[Data from robot episodes]
■ ■ ■

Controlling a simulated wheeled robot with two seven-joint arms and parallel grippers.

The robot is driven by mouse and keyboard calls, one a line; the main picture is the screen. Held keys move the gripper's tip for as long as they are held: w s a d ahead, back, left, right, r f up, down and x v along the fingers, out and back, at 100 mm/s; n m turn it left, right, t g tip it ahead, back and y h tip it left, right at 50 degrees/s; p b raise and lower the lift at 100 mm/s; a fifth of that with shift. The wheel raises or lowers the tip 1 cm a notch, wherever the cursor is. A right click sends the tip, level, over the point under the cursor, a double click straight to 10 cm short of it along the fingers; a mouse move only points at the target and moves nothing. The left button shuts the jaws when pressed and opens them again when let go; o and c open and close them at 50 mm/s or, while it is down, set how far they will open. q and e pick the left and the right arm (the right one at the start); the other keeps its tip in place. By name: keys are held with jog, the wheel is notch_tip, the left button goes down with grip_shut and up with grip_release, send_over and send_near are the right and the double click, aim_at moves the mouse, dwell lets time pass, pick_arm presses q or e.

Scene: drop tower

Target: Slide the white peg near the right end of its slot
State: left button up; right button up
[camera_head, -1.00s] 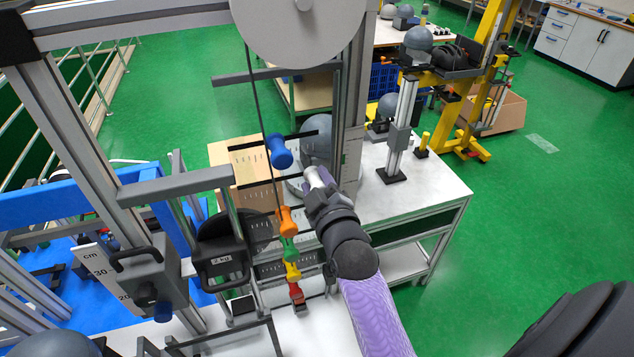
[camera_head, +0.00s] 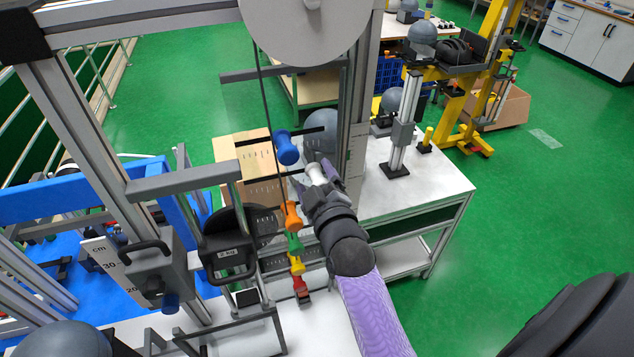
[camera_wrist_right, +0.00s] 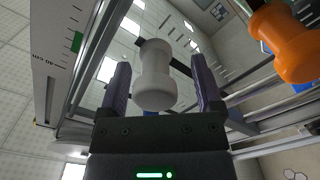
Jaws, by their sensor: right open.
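The white peg (camera_head: 315,172) shows in the head view just right of the blue peg, partly hidden by my right gripper (camera_head: 318,170). In the right wrist view the white peg (camera_wrist_right: 155,78) stands between the two purple fingers of my right gripper (camera_wrist_right: 162,85). The fingers are open, with a narrow gap on the left of the peg and a wider one on the right. A dark slot bar shows behind the peg; its ends are mostly hidden, so the peg's place along the slot is unclear. My left gripper is not in view.
The blue peg (camera_head: 286,147) is close to the left of my right gripper. The orange peg (camera_head: 292,215) is below it, also at upper right in the wrist view (camera_wrist_right: 285,42). Green (camera_head: 294,242), yellow (camera_head: 296,264) and red (camera_head: 301,290) pegs are lower. A metal upright (camera_head: 357,110) stands behind.

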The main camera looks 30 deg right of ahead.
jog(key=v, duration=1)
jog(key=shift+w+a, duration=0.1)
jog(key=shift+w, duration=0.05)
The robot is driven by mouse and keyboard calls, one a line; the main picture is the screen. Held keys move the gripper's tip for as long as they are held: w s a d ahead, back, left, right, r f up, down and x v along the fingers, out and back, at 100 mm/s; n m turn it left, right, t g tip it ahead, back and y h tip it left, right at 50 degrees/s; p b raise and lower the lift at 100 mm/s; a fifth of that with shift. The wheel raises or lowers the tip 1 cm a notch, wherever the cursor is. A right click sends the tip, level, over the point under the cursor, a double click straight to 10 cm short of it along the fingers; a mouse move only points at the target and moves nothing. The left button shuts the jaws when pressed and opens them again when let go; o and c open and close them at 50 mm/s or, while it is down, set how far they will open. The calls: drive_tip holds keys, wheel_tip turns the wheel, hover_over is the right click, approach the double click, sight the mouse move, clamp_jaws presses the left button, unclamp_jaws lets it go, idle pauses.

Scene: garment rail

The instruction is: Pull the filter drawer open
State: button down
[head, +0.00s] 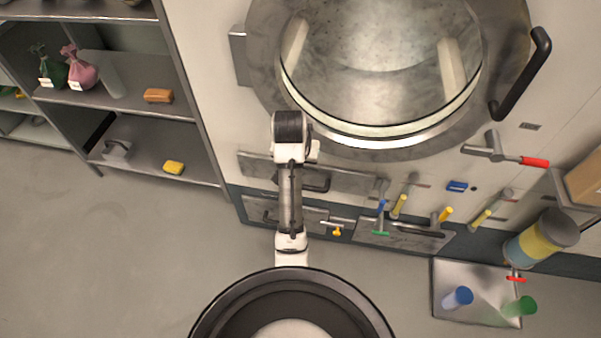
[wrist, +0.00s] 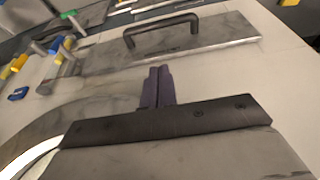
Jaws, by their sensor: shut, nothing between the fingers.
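In the head view, a wide grey drawer front (head: 345,180) with a black bar handle (head: 316,185) sits below the machine's round door. My arm covers part of it. The wrist view shows this front (wrist: 215,38) and its handle (wrist: 162,29) beyond my fingers. The front looks flush with the machine. I cannot tell for certain that it is the filter drawer, since a smaller front (head: 262,208) with a handle lies below it. My gripper (wrist: 158,72) is shut and empty, apart from the handle. In the head view its fingers are hidden.
The round door (head: 375,142) with its black handle (head: 522,75) is above. Several coloured valve levers (head: 399,206) stick out at the right. Shelves (head: 150,140) are at left; the floor there is clear.

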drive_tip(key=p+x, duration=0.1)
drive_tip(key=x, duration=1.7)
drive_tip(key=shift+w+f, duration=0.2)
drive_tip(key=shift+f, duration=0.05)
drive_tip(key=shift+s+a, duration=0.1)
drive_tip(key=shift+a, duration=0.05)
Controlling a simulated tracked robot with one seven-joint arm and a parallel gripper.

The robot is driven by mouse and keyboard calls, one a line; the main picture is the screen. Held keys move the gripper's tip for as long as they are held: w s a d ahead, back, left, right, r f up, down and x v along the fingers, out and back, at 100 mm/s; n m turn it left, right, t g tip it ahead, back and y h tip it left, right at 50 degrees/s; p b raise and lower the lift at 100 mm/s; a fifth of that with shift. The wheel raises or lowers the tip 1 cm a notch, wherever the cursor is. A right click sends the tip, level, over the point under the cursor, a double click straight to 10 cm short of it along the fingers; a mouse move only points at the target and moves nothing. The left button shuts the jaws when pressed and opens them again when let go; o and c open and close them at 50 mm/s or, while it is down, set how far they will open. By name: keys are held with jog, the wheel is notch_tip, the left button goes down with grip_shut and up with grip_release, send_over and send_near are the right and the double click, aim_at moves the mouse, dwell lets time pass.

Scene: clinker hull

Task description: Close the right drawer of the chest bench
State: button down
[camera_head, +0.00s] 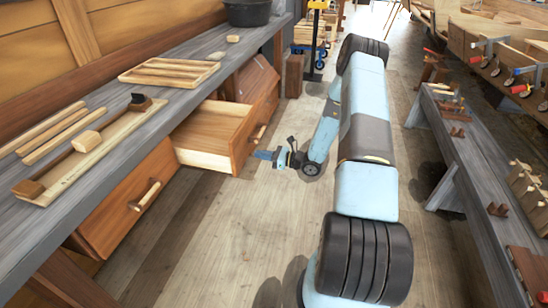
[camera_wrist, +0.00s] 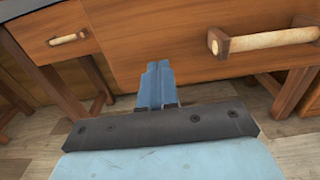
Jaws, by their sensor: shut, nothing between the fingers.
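The chest bench (camera_head: 62,213) runs along the left in the head view. Its right drawer (camera_head: 198,158) stands pulled out, its open top showing a pale, empty-looking inside. The drawer front also fills the upper right of the wrist view (camera_wrist: 190,45), with its pale bar handle (camera_wrist: 265,40) right of my fingers. My gripper (camera_head: 260,155) is shut and empty. Its blue fingertips (camera_wrist: 158,72) point at the lower part of the drawer front, left of the handle. They are very close to it; whether they touch I cannot tell.
The left drawer (camera_head: 120,198) is closed, with its own handle (camera_head: 145,195). The bench top (camera_head: 110,92) holds wooden strips, a tray (camera_head: 170,72) and a dark bucket (camera_head: 247,12). A second bench (camera_head: 470,165) stands at the right. Bare plank floor (camera_head: 215,235) lies in front of the drawers.

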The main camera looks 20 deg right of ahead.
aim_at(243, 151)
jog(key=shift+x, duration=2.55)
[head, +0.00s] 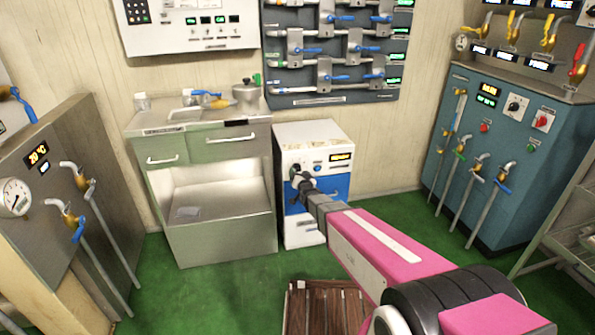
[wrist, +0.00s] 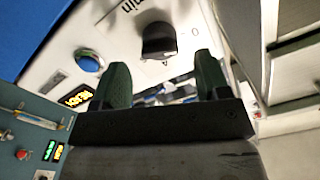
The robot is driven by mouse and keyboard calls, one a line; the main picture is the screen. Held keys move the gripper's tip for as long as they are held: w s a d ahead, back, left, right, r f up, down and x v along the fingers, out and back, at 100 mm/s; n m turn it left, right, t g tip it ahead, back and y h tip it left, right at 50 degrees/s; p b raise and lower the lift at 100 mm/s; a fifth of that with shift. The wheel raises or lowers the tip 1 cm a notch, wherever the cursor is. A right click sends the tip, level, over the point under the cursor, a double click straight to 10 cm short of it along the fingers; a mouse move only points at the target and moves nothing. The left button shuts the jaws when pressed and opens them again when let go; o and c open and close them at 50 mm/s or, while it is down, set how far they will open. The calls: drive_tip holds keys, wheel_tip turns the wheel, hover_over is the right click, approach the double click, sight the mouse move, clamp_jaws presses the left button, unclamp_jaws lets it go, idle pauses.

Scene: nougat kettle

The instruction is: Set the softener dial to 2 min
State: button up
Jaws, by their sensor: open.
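A white cabinet (head: 298,220) with a blue door (head: 338,186) stands against the back wall; I cannot read a softener name on it. Its black dial (wrist: 158,40) shows in the wrist view, on the white panel, with partly cut-off "min" lettering (wrist: 126,6) near it. The dial's pointer setting cannot be read. My gripper (wrist: 163,80) is open and empty. Its two dark green fingers are spread on either side of the dial's line, apart from it in the picture. In the head view my gripper (head: 298,181) is at the cabinet's upper left front and covers part of the panel.
A blue button (wrist: 89,61) and a lit yellow display (wrist: 77,96) are close to the dial. A steel sink unit (head: 200,196) stands left of the cabinet, and a blue machine (head: 490,140) with pipes stands right. A wooden slatted pallet (head: 322,310) lies on the green floor.

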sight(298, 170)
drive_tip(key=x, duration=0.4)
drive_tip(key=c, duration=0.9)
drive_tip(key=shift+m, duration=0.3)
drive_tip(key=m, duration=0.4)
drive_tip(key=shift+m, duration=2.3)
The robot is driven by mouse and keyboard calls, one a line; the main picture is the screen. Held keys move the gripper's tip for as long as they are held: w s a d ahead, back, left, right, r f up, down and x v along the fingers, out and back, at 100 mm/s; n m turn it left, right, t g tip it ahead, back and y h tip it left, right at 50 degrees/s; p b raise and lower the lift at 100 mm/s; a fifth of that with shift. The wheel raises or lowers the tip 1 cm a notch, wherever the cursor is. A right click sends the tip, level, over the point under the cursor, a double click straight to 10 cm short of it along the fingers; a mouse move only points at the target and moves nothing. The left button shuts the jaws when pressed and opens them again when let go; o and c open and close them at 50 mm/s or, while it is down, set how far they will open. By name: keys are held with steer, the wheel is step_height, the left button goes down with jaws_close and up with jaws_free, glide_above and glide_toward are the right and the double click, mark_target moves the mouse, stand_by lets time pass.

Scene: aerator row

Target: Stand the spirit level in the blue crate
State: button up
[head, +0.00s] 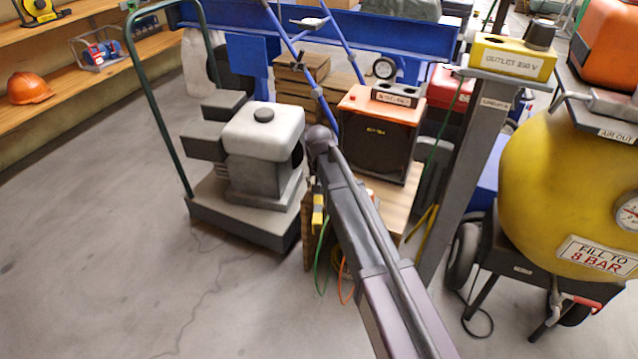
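I cannot make out a spirit level for certain. A small yellow piece with a dark band (318,208) shows just left of my arm, upright against the wooden stand; my arm partly covers it, and I cannot tell whether it is the level. A blue box-like surface (486,178) shows behind the grey post at the right. It may be the blue crate, but its opening is hidden. My arm reaches up from the bottom right to the middle of the view. I cannot make out my gripper's fingers or anything in them.
A trolley (245,222) carrying a grey-white engine (262,140) stands left of my arm. An orange-topped speaker-like box (378,130) sits behind it. The grey post (465,160) and yellow tank (560,180) block the right. Wooden shelves (60,100) line the left. The left foreground floor is clear.

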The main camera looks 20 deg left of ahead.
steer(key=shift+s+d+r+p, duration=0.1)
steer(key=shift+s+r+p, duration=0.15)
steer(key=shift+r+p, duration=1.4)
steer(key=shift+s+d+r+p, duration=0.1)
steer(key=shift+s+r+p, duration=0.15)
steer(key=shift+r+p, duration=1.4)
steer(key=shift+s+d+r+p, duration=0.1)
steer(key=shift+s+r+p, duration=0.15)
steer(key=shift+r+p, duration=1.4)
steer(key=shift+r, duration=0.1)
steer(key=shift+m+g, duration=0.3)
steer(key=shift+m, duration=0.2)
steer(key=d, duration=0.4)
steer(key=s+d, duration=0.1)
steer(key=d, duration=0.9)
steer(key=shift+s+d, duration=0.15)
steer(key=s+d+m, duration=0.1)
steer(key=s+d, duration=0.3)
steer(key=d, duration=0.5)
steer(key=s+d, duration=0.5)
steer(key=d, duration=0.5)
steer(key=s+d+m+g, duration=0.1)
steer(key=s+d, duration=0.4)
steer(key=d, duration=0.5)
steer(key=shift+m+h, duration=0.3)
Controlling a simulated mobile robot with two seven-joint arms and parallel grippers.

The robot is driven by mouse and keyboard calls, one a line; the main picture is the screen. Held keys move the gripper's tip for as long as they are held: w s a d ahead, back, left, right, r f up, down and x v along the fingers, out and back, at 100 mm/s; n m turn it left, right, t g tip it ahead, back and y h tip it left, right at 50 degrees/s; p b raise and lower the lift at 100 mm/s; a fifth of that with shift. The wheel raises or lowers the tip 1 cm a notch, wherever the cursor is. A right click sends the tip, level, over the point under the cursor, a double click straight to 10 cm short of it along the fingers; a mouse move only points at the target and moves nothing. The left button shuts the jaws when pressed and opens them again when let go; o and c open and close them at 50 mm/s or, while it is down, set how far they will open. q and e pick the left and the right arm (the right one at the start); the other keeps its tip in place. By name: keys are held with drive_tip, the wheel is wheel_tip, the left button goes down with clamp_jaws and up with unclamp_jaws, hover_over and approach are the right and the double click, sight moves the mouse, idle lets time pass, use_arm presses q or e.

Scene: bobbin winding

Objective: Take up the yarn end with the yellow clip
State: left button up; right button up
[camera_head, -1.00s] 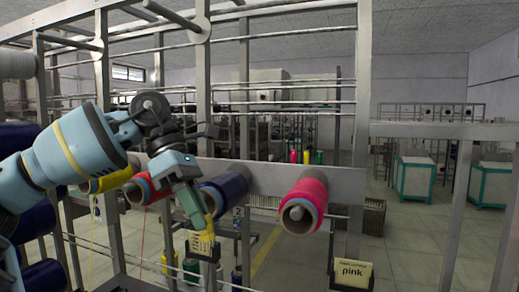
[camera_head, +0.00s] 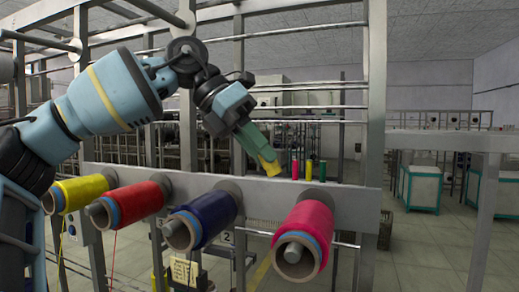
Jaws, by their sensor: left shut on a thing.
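My left gripper (camera_head: 260,150) comes in from the left and is raised in front of the frame, above the navy and pink spools. Its green fingers are shut on the yellow clip (camera_head: 269,162), which shows at their tips. No yarn can be made out at the clip. A yellow yarn (camera_head: 61,243) hangs below the yellow spool (camera_head: 80,191), and a red yarn (camera_head: 113,252) hangs below the red spool (camera_head: 135,202). My right gripper is not in view.
A navy spool (camera_head: 203,216) and a pink spool (camera_head: 304,231) stick out from the grey rail (camera_head: 345,205). A yellow label (camera_head: 184,272) stands low in front. Metal uprights and bars surround the arm. Teal-framed bins (camera_head: 421,187) stand on the open floor at right.

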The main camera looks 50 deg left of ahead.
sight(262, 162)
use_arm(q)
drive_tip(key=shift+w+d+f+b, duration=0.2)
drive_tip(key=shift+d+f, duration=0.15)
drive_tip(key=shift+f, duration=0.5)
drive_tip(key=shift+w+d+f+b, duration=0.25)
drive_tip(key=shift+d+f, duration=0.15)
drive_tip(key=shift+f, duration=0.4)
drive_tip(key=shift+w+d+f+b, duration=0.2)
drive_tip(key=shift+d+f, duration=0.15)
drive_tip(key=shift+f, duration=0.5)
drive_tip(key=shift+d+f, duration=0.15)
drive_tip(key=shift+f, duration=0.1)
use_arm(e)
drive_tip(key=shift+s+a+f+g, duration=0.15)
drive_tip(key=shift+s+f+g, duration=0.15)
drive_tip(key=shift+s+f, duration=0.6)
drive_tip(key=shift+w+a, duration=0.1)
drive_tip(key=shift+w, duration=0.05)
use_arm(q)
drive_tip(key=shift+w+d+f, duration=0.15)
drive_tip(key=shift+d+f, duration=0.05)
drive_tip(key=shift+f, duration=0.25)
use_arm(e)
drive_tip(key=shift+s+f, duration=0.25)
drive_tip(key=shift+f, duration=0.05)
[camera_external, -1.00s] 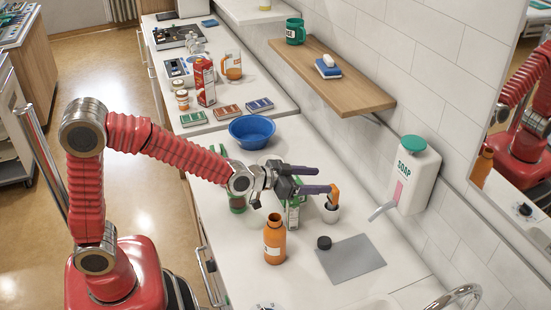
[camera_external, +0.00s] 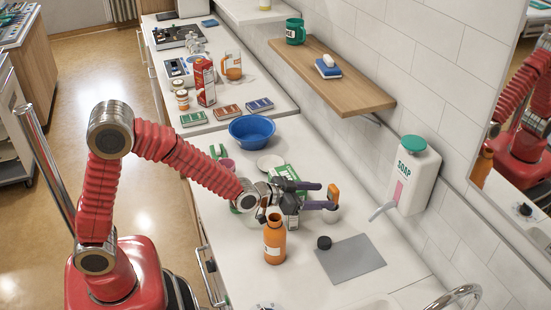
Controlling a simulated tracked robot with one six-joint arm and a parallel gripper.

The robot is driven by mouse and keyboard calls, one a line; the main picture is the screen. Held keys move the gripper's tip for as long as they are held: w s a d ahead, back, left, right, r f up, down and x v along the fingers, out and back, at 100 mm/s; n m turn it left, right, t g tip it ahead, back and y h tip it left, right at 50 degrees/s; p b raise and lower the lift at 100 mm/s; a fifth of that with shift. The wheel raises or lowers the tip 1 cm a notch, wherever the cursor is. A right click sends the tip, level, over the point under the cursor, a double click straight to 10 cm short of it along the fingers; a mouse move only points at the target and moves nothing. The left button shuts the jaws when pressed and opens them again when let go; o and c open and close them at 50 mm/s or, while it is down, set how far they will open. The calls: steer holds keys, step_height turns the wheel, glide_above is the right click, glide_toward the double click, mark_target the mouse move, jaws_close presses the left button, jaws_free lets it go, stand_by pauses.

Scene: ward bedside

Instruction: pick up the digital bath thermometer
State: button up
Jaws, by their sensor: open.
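A small orange object (camera_external: 333,191), which looks like the digital bath thermometer, stands upright at the far side of the counter, its lower part in or behind a small white cup (camera_external: 334,216). I cannot make out a display on it. My gripper (camera_external: 322,196) is open, with its two dark purple fingers pointing right towards the orange object. The fingertips are at or beside it; I cannot tell whether they touch it. The lower finger hides part of the object and the cup.
An orange bottle (camera_external: 274,241) stands close in front of my gripper. A green-and-white carton (camera_external: 290,222) is partly under it. A blue bowl (camera_external: 252,130), a grey mat (camera_external: 350,260) and a black cap (camera_external: 324,242) are nearby. A soap dispenser (camera_external: 413,176) hangs on the wall.

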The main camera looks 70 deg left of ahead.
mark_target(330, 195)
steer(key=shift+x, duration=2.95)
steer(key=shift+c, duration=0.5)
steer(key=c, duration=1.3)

■ ■ ■

◆ **What to do**
Only the lines from the start of the entries above to the line containing "[camera_wrist_right, +0.00s]" are to be given again, exactly and with both ends included; pictures are excluded.

◆ **Solution**
Controlling a simulated wheeled robot with two seven-joint arms and parallel grippers.

The robot is driven by mouse and keyboard calls, one a line; the main picture is the screen. Held keys move the gripper's tip for as long as they are held: w s a d ahead, back, left, right, r f up, down and x v along the fingers, out and back, at 100 mm/s; n m turn it left, right, t g tip it ahead, back and y h tip it left, right at 50 degrees/s; p b raise and lower the lift at 100 mm/s; a fifth of that with shift. The wheel raises or lowers the tip 1 cm a notch, wherever the cursor is. A right click sends the tip, level, over the point under the cursor, a double click straight to 10 cm short of it along the fingers; a mouse move only points at the target and moves nothing. The left button shuts the jaws when pressed and opens them again when let go; o and c open and close them at 50 mm/s or, while it is down, set how far they will open. q and e pick the left and the right arm (the right one at the start); the other keeps its tip in place. By name: keys are held with jog, the wheel is notch_tip, the left button goes down with grip_shut and up with grip_release, send_over and send_near are the right and the double click, aim_at moves the mouse, dwell lets time pass, pick_arm presses q or e.

Scene: drop tower

Target: Slide the white peg near the right end of its slot
State: left button up; right button up
[camera_head, -1.00s] 
[camera_head, +0.00s] 
[camera_wrist_right, +0.00s] 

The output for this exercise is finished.